• **WHAT IS ASKED**
Locate all lines with the word "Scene" and copy them out.

• **RECORDS FOR THE EXERCISE**
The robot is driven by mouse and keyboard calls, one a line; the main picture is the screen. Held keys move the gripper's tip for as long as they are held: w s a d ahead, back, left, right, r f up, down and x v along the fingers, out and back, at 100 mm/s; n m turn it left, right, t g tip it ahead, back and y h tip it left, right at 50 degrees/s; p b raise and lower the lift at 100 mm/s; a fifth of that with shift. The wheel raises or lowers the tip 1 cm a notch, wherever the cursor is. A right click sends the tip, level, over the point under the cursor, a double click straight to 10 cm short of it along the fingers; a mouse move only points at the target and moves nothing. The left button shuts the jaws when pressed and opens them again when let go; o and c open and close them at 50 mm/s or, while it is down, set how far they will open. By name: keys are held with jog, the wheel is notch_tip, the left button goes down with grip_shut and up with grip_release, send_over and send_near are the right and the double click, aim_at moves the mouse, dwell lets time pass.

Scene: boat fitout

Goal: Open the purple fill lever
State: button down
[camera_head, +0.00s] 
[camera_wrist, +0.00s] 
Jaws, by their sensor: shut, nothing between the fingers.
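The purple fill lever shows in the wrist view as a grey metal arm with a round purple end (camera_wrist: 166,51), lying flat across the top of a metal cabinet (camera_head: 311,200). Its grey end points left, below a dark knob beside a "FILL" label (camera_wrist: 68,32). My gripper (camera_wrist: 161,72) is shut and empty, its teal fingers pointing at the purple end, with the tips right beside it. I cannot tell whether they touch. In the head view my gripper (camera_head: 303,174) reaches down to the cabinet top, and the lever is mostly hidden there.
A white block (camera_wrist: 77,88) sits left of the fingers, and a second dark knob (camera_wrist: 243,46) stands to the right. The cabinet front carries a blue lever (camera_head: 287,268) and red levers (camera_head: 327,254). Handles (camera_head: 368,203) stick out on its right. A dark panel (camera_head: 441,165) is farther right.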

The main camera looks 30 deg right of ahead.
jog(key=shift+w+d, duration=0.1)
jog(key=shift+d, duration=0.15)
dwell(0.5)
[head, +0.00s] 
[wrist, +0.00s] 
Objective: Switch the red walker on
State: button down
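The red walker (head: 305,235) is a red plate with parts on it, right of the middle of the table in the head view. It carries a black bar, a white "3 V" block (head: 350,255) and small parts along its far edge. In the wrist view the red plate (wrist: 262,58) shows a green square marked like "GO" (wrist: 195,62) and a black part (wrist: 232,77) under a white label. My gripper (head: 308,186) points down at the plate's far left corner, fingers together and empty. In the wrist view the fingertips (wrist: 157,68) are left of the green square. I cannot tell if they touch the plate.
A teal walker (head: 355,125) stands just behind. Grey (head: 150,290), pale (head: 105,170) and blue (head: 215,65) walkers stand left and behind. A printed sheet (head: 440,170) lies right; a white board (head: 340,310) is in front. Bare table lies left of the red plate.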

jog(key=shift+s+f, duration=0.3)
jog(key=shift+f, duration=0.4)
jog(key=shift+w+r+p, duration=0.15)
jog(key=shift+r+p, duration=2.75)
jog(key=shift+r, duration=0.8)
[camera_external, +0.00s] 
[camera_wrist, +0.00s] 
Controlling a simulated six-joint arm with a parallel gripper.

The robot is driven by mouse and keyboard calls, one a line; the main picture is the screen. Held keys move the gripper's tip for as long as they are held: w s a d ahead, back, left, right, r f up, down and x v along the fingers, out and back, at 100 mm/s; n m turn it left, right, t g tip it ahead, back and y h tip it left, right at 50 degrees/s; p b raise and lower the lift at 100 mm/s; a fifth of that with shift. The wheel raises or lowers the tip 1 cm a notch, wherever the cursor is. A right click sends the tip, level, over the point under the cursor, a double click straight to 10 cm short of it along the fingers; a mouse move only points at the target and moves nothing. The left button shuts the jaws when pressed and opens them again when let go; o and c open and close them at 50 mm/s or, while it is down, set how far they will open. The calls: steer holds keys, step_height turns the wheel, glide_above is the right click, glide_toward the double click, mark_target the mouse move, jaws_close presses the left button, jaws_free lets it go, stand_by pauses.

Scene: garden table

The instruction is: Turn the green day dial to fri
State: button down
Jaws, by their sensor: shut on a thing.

• **COMPLETE RESPONSE**
Scene: boat fitout
Scene: garden table

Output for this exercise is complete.